Настоящее направление наше не было еще известно и самому Паскевичу, коего убедили двинуться против его желания, ибо, по известиям, получаемым им из-под Карса от Панкратьева о собиравшихся в той стороне неприятельских силах, он находил нужным и туда подвинуться; но Сакен и Вальховский настаивали, чтобы прежде разделаться с неприятелем, собранным в Арданудже, о коем носились уже слухи, что оный потянулся к Ахалцыху. А потому и не знали еще, куда идти, прямо ли к Ардануджу или наперерез дороги в Ахалцых. Достижение Ардануджа было сопряжено с большими затруднениями по гористому местоположению, и Паскевич все с большим опасением говорил о каком-то лесе близ Ардануджа, в коем он боялся встретить турок, дабы не завязать застрельщичьего дела, причем мы лишились бы преимущества многочисленной артиллерии нашей и вступили бы с турками в равный или даже в неравный бой по легкости их пехоты и способности вооруженных жителей перестреливаться и действовать в лесных местах, и сие было основательно.
30-го числа все войска тронулись. Авангард уже был в нескольких верстах впереди, и главная колонна вытягивалась за крепость по направлению Ахалцыхской дороги, как все движение было вдруг остановлено по приказанию главнокомандующего. Мы съехались к нему. Он был встревожен, то задумывался, то приказывал мне одному идти с частью отряда, говоря, что он с другой вернется к Карсу; то опять сам собирался со всеми силами идти по первому назначению; наконец все приказание переменилось, часть выступивших войск возвратилась даже из авангарда, и мне велено одному идти с остальными войсками.
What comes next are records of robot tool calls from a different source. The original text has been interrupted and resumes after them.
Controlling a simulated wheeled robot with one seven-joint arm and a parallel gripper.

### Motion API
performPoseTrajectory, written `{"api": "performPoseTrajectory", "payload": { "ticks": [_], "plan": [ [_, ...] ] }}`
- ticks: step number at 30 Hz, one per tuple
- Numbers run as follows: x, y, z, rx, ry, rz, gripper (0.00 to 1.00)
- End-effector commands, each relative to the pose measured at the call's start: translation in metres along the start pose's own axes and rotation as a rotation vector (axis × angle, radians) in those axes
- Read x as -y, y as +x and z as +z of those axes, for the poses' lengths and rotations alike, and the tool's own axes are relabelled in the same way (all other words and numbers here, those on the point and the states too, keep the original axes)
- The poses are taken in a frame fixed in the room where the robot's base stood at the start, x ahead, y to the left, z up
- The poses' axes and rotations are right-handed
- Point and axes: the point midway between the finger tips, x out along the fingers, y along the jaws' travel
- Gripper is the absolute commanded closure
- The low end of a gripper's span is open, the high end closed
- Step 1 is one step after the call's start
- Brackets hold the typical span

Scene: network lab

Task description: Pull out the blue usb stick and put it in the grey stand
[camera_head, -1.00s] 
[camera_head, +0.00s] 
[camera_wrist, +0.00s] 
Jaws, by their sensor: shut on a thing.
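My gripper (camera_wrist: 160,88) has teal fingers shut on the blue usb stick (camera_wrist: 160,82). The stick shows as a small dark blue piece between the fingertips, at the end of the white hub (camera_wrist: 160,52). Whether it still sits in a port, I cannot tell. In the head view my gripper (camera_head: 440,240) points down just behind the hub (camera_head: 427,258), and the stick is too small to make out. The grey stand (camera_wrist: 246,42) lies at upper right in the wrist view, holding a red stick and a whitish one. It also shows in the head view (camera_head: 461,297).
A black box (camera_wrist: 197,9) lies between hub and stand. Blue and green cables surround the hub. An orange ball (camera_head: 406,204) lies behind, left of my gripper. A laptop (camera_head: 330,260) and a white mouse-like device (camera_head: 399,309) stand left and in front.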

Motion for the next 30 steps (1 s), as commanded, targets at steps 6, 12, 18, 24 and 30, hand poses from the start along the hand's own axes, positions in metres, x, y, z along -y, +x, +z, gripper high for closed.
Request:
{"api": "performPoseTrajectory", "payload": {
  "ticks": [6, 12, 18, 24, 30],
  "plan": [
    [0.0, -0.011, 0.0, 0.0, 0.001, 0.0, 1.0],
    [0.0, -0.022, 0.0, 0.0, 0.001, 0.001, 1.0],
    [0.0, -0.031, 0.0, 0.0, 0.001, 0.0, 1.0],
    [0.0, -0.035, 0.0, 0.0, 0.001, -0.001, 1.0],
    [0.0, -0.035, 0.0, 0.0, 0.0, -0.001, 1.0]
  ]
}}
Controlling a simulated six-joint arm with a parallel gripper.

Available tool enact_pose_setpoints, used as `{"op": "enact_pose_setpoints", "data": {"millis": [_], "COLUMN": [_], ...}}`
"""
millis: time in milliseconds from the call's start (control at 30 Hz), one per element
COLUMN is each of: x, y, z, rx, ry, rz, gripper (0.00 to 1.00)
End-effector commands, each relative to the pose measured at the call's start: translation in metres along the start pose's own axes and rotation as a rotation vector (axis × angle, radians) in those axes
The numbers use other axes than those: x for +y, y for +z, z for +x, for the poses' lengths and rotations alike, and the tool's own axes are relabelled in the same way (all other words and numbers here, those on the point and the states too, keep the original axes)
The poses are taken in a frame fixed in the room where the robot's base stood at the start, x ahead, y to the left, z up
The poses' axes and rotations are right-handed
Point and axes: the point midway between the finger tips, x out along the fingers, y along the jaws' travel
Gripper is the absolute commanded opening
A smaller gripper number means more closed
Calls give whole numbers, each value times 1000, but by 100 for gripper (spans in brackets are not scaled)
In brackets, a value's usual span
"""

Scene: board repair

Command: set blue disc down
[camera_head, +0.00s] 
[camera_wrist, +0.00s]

Причиною сему была, кажется, вновь полученная в ту минуту весть о приближении больших турецких войск к Карсу. Собственным ли убеждением действовал Паскевич или по убеждению Сакена и Вальховского, того не знаю; потому что в эту минуту нельзя было ничего разобрать: это была совершенная тревога, двигались взад и вперед, хотя ближе 40 верст нигде не было неприятеля, а до турок, собиравшихся против Карса или против Панкратьева, было верст до 200.
Я продолжал движение свое по Ахалцыхской дороге и, прошед несколько лесами, остановился ночевать близ небольшого селения, оставленного жителями, Тинадак.
Тут уже я получил распоряжения к моему назначению.
Батальон 40-го егерского полка по странному случаю принимал участие в сей экспедиции. Полк сей, из лучших в 20-й дивизии, отличился в сражении при Ушагане в 1827 году, где Аббас-Мирза с превосходными силами напал на Красовского. Полк сей много пострадал, но сохранил хороший вид и устройство. Паскевич, по недоверию к новым войскам и предпочитая уже старые войска Кавказского корпуса, которым он обязан был всеми успехами своими и славой, или по нерасположению своему к Красовскому, приведшему 20-ю дивизию в Грузию, не давал хода сим полкам и оставлял их всегда в гарнизонах. Таким образом, и батальон 40-го егерского полка провел всю зиму в Ардегане и ныне еще должен был оставаться в сей крепости, не принимая участия в военных действиях в поле. Обстоятельство сие крайне огорчало офицеров и нижних чинов сего батальона, но никто не смел поднять гласа жалобы.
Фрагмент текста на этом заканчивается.